I do not believe in metaphysics, nor in magic, nor in alchemy; nor do I believe that the universe listens like a cosmic Pachamama, awaiting with its hammer to judge our destiny. Rather, I believe that we are victims of the thousand decisions we make each day, of their consequences, of the materialization of our words, our actions, our desires. But we do not accept the simplicity of objectivity; there must be something more, we tell ourselves in introspection, and we fill ourselves with anxiety and uncertainty when the answer to our frustrations and problems lies in how we react to everything we touch.

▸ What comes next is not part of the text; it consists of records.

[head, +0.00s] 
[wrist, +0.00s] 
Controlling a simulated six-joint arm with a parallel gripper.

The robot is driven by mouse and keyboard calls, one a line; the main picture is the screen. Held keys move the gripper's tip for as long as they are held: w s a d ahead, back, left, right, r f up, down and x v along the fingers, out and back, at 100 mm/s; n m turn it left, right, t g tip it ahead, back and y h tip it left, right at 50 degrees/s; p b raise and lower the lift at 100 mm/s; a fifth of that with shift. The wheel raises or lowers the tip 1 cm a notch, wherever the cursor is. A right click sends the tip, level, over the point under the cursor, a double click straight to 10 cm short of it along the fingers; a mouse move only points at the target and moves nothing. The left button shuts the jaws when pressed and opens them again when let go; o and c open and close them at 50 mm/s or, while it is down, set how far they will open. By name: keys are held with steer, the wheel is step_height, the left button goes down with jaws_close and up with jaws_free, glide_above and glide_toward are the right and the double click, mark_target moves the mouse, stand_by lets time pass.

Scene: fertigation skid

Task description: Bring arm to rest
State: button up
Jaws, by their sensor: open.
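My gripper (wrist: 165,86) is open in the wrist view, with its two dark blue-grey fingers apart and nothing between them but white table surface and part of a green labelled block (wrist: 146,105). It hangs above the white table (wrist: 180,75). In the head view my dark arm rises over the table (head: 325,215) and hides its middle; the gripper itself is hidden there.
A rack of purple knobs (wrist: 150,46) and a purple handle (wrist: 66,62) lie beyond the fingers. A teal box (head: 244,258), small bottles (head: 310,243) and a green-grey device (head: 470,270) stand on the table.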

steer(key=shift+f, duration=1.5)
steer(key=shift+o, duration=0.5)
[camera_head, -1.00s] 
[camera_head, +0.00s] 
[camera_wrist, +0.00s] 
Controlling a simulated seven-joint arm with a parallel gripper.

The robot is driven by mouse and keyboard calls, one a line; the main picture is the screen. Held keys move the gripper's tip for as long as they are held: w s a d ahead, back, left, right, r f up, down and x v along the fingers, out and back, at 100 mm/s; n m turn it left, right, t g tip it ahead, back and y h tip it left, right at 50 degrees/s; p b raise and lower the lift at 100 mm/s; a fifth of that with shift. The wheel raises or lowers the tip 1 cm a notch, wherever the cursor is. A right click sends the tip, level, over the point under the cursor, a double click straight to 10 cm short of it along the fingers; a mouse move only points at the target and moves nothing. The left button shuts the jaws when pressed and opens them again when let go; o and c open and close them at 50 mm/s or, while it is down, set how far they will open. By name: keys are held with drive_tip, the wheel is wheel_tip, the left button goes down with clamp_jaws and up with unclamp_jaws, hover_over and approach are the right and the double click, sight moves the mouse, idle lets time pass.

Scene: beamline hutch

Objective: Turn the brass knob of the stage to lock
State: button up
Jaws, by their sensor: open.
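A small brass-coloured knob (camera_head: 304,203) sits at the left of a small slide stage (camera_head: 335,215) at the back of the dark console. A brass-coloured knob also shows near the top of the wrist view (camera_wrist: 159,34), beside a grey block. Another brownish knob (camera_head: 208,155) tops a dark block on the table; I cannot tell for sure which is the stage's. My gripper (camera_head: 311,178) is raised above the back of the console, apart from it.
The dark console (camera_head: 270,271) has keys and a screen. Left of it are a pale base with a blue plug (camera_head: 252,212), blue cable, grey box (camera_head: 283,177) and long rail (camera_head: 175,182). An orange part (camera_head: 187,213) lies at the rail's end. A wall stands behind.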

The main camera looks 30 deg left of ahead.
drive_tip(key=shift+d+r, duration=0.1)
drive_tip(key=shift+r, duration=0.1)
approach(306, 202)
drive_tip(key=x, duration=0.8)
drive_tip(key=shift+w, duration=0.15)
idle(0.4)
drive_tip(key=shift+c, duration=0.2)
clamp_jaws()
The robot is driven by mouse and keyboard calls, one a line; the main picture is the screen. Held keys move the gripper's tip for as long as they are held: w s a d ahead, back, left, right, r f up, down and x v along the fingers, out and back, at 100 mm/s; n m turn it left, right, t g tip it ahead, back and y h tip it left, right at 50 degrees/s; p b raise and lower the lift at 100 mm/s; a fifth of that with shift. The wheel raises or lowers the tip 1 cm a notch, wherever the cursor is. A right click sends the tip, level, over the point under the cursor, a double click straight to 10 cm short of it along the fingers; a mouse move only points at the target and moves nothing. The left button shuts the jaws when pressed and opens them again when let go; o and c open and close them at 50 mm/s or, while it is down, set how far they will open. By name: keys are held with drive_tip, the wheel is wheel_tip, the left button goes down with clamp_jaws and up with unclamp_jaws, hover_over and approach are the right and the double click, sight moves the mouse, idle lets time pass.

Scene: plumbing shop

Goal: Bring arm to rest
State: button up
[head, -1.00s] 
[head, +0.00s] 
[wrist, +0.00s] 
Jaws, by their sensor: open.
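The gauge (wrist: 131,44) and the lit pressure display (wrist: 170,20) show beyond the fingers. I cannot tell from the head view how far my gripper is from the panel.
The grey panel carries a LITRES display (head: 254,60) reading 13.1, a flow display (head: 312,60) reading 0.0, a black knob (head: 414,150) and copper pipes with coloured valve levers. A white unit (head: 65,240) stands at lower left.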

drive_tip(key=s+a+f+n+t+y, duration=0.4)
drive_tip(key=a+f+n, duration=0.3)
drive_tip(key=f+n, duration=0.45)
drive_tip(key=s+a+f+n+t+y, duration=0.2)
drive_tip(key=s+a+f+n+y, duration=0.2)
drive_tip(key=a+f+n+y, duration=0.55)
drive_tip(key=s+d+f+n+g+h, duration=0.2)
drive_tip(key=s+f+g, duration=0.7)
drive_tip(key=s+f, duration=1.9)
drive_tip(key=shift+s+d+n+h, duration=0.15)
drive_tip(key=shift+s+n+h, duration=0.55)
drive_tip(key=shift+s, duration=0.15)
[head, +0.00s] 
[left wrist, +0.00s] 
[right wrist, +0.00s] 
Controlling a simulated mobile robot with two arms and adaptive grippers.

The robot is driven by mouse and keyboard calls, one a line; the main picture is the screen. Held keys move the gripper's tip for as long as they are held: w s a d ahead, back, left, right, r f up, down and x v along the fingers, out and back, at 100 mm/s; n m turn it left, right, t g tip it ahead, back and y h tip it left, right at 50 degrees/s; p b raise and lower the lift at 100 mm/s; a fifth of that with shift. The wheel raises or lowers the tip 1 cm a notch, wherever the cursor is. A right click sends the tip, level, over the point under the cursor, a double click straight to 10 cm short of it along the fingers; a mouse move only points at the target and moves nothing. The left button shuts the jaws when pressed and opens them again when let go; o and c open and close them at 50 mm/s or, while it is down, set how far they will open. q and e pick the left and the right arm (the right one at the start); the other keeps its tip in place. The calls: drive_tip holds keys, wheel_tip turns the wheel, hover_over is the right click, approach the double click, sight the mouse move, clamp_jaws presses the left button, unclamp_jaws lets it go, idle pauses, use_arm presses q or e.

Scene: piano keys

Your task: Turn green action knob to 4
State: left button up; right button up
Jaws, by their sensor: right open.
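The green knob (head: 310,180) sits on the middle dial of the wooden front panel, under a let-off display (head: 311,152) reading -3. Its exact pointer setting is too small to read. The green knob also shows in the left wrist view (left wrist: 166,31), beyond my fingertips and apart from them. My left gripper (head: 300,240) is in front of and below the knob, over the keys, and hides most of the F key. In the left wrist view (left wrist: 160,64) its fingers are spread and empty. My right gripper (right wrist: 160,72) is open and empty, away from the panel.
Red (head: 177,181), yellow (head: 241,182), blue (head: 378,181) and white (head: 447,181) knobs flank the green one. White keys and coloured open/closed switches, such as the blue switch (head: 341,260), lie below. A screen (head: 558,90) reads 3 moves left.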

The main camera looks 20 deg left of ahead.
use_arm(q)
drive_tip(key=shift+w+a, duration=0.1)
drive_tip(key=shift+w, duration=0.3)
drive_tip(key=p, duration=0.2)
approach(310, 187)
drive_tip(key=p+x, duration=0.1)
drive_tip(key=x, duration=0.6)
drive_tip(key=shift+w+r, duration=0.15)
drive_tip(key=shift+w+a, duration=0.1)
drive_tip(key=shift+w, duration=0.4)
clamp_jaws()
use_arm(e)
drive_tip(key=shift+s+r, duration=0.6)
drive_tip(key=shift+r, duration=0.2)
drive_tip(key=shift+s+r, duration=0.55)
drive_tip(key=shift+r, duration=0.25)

It corrodes our hearts to think that we are alone, and we traverse life in disguises because we do not believe ourselves worthy of our own dignity, of being loved, desired, compensated for our very essence. Then we are trapped by the narrative we navigate, and in the reality of an unadorned face we become vulnerable; the prison of our mind assaults us, the one that does not believe in luck, the one that feels we will never be enough. But enough for what, for whom, for what reason? At some point, this life finds us destroyed, because one day we decided it was better to pretend we could be more than we are.
The fear of loneliness collides, explodes, and destroys our spirit, hanging from the wing of a bird that left us in mid-flight because we were not who we should have been. The masks dissolved, the rain erased the footprints of our passage, and in the end, we are left facing the relentless reflection in a mirror that strikes us with courage and strips our nakedness bare. Why didn't I love her as she is, why didn't they love me as I am? Perhaps it would have been so if you hadn't had to invent a destiny you hadn't lived, and in the web of fictional stories you wove to be more interesting, you discovered that in the end you had to invent someone who never existed, and the fear of loneliness left you alone.